Purchaser’s Costs means the normal valuation practice deductions from Gross Capital Value applicable at the relevant time reflecting a purchaser’s costs of acquisition;
Purchaser’s Costs is defined for the purpose of this Agreement as the expenses and damages, if any, actually incurred by Purchaser for: (A) title examination, survey, and municipal searches, including the issuance of Purchaser’s Title Report and any continuation thereof, without issuance of a title insurance policy; (B) fees paid to Purchaser’s consultants for preparing any environmental and engineering reports with respect to the Property; and (C) the actual third-party costs incurred by Purchaser in connection with the negotiation of this Agreement and Purchaser’s due diligence with respect to the Property, including, without limitation, reasonable attorneysfees and costs.
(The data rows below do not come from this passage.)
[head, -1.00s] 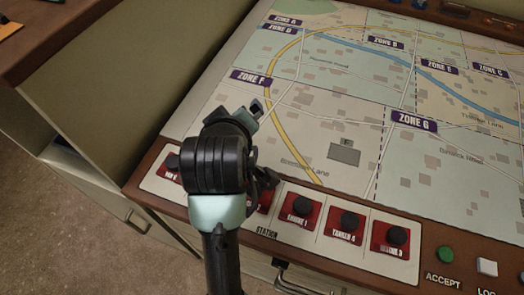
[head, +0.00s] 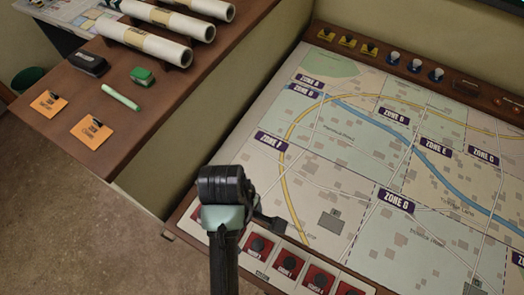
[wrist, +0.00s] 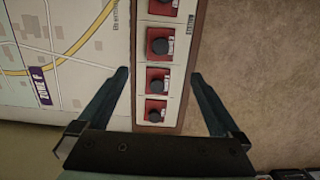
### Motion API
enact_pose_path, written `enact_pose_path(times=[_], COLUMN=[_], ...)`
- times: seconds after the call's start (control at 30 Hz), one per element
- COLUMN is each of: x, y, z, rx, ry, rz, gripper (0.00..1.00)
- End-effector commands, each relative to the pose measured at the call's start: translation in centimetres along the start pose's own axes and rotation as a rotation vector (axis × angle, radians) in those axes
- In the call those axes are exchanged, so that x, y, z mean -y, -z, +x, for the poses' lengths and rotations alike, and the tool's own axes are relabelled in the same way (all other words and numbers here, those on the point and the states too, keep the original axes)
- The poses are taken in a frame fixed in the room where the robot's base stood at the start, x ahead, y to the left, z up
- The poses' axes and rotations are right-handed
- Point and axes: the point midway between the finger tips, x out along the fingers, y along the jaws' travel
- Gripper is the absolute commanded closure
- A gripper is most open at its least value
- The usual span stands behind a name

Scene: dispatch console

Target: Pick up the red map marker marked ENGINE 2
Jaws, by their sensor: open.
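Red map markers with round black knobs stand in a row on the white station strip (head: 271,271) at the console's near edge. In the head view several show, such as one red marker (head: 258,246); my arm hides part of the row. In the wrist view, red markers run down the middle, one red marker (wrist: 158,82) lying between my fingertips in the picture. Their labels are too small to read, so I cannot tell which is ENGINE 2.
The zone map (head: 345,180) fills the console, with yellow markers (head: 347,40) and blue markers (head: 415,66) at its far edge. A brown side desk (head: 165,100) at left holds paper rolls (head: 145,42), orange cards (head: 92,131) and a green pen (head: 120,97).

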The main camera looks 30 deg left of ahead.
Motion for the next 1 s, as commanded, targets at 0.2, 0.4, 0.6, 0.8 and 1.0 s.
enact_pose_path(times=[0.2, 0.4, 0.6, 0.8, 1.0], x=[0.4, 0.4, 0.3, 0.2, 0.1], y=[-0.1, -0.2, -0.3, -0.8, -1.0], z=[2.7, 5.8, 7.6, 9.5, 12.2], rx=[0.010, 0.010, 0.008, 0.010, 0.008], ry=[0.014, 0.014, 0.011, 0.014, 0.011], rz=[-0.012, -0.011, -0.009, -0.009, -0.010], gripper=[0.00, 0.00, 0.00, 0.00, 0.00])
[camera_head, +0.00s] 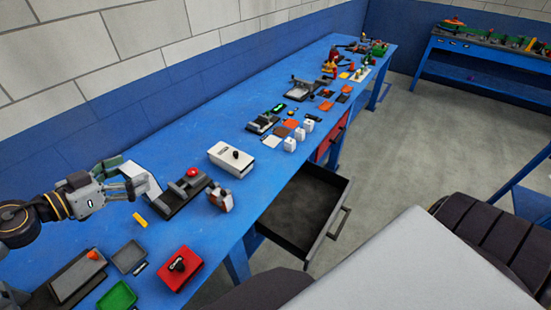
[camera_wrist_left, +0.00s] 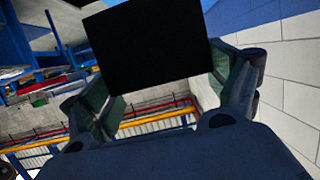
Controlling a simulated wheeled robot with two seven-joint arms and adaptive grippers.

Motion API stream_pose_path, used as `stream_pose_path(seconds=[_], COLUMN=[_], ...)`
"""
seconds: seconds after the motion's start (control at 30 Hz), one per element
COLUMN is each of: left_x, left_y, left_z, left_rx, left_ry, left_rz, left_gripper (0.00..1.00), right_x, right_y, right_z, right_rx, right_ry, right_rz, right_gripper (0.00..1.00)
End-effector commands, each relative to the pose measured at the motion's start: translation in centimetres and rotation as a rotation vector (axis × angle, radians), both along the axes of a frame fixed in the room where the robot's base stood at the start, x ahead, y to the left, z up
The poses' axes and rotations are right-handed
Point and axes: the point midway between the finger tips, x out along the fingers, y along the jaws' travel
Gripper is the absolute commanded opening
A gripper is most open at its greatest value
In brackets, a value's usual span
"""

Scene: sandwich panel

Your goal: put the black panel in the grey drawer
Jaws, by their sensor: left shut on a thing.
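My left gripper (camera_head: 132,180) is above the left part of the blue workbench. In the left wrist view it is shut on the black panel (camera_wrist_left: 147,50), which looks flat and dark between the two fingers. In the head view a pale flat piece (camera_head: 143,178) shows at the fingertips; I cannot tell whether it is the panel's other face. The grey drawer (camera_head: 304,208) is pulled open under the bench front, right of the gripper, and its visible floor is empty. My right gripper is not in view.
On the blue workbench (camera_head: 240,120) near the gripper are a dark fixture with a red button (camera_head: 186,190), a white box (camera_head: 231,158), a red box (camera_head: 181,268) and a green tray (camera_head: 117,296). Several small parts lie farther back. A red drawer (camera_head: 331,137) sits beyond the grey one.

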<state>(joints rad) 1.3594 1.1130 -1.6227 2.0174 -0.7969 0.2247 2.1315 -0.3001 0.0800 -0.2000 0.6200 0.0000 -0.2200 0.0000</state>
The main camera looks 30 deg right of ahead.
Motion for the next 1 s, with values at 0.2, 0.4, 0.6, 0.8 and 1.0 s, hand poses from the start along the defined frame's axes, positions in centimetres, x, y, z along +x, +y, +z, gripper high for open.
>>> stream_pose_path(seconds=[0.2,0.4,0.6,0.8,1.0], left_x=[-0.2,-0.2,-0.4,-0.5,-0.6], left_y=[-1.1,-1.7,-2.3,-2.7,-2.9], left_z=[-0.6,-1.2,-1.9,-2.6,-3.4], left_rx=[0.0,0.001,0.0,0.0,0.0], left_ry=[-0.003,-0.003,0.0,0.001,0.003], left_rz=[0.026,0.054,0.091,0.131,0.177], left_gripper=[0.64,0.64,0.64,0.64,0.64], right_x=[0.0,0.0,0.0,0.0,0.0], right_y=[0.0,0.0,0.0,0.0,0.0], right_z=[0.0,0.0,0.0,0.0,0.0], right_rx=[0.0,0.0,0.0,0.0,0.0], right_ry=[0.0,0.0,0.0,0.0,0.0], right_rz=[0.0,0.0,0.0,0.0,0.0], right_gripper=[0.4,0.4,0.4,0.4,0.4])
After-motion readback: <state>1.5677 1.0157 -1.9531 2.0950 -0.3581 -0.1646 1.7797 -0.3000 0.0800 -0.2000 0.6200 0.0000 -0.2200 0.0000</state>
Purchaser’s Costs means all of the expenses actually incurred by Purchaser for: (x) title examination, survey, and municipal searches, including the issuance of the Title Commitment and any continuation thereof, without issuance of a title insurance policy; (y) fees paid to Purchaser’s engineer for preparing any environmental and engineering reports with respect to the Property (if applicable); and (z) the actual and reasonable third-party costs incurred by Purchaser in connection with the negotiation of this Agreement, Purchaser’s due diligence with respect to the Property, or Purchaser’s proposed acquisition financing, including, without limitation, reasonable attorneys’ fees and commitment fees, but not to exceed a total of $50,000.00 for all items included in sub-clauses (x), (y) and (z) above.
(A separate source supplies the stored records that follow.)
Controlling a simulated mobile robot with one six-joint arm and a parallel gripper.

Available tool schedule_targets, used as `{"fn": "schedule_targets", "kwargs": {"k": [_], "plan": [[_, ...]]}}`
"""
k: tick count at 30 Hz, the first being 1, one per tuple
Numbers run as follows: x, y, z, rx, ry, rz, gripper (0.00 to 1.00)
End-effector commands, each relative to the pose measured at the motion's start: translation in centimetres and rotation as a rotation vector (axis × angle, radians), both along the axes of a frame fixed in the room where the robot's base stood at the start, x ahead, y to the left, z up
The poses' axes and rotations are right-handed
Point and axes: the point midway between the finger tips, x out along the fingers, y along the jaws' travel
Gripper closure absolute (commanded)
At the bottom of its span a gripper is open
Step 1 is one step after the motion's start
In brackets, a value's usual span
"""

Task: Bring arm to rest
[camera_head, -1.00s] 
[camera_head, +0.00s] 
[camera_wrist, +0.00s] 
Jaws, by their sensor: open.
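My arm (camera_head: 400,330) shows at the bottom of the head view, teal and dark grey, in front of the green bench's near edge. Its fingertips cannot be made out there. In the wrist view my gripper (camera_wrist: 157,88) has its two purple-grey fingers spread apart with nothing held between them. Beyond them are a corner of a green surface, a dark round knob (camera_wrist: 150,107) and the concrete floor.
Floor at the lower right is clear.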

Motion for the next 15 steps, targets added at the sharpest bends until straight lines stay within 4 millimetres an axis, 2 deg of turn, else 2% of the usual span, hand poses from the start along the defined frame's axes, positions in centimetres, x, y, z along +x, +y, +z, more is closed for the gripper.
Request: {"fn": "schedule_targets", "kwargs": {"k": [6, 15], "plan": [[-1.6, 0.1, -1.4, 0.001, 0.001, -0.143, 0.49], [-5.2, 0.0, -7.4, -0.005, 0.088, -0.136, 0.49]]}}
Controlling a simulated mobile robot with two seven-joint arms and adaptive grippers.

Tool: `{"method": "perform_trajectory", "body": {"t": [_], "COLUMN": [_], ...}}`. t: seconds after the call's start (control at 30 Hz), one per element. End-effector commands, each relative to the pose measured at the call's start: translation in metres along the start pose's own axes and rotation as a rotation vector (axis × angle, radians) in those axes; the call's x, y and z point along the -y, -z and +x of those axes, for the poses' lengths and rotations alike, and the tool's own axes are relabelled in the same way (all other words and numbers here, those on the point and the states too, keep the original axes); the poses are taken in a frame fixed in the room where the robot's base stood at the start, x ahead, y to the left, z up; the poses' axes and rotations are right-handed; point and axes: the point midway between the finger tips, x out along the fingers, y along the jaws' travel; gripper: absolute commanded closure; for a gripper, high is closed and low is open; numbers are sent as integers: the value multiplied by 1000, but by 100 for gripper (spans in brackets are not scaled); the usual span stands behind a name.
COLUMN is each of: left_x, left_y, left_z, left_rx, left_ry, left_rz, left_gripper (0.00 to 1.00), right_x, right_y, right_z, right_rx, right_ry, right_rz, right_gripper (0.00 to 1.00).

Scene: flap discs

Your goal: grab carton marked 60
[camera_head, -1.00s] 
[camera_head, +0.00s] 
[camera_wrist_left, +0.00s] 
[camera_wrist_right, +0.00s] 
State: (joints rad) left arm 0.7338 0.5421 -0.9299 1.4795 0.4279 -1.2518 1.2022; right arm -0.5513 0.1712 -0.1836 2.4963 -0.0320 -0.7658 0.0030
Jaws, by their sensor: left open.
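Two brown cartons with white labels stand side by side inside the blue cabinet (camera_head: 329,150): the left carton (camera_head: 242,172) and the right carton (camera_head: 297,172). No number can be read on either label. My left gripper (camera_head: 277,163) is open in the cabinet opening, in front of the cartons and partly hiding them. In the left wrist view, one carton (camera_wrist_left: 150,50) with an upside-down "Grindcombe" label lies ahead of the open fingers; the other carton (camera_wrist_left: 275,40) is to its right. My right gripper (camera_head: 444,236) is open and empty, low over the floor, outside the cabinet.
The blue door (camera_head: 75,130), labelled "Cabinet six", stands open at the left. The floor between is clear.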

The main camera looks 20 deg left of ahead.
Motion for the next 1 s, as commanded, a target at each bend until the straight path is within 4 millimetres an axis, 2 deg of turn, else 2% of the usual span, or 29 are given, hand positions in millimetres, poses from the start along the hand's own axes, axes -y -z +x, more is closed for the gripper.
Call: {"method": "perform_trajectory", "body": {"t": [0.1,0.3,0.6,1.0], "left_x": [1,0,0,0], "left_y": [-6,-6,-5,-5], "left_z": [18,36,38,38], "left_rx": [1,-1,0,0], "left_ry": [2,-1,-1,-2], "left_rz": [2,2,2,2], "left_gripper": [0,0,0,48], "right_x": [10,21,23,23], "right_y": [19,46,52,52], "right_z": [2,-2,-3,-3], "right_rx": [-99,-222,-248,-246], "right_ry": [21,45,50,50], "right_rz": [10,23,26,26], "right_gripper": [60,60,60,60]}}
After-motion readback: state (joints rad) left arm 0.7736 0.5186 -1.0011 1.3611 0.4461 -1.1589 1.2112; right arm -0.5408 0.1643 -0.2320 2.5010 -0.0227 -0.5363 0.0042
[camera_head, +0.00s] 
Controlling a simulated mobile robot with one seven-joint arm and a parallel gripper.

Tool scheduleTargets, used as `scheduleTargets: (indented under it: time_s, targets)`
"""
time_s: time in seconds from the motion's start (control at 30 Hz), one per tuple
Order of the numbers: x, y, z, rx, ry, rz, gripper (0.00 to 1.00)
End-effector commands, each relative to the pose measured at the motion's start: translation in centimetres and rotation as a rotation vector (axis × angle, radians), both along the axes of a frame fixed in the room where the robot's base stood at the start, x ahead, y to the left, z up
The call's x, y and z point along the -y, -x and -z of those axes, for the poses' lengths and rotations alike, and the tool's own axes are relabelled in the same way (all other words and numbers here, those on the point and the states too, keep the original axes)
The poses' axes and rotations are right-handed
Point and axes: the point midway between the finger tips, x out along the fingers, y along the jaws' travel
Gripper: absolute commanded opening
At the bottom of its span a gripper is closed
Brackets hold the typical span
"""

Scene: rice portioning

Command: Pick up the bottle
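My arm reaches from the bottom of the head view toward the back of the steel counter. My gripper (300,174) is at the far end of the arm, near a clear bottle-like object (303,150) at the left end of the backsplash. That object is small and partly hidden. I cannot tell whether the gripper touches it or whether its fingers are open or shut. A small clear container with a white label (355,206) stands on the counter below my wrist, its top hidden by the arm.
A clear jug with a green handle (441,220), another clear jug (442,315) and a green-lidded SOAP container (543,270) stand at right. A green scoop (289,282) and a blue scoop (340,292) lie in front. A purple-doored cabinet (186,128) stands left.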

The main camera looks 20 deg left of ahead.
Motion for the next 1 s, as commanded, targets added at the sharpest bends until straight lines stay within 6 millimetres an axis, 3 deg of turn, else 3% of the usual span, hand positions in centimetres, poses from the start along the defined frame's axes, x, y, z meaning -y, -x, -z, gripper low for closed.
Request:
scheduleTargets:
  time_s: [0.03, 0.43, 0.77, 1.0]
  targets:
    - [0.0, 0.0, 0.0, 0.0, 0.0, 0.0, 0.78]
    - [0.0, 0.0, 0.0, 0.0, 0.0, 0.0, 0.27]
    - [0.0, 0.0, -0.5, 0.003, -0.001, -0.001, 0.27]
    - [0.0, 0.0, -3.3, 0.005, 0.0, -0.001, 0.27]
Purchaser’s Costs is defined for the purpose of this Agreement as the expenses, if any, actually incurred by Purchaser for: (i) title examination, survey, and municipal searches, including the issuance of the Title Commitment and any continuation thereof, without issuance of a title insurance policy, and issuance of the Title Policy; (ii) fees paid to Purchaser’s engineer for preparing any environmental and engineering reports with respect to the Property; (iii) costs of Purchaser’s Inspections, and (iii) the actual and reasonable third-party costs incurred by Purchaser in connection with the negotiation of this Agreement and Purchaser’s due diligence with respect to the Property, including, without limitation, reasonable attorneys’ fees.
Purchaser’s Costs means the actual, reasonable third-party documented out-of-pocket expenses incurred by Purchaser in connection with entering into this Agreement, making and causing to be made evaluations and investigations of the Property, and arranging financing to consummate the purchase of the Property (including, but not limited to, non-refundable loan commitment fees and other borrowing costs); (mm)
Purchaser’s Costs means the out-of-pocket costs and expenses paid or incurred by Purchaser, not to exceed Twenty-Five Thousand and 00/100 ($25,000.00), including without limitation, reasonable fees and disbursements of attorneys and other professionals engaged by Purchaser in connection with its evaluation of the Property, engineering and environmental testing, title examination and survey, and preparation and negotiation of this Agreement.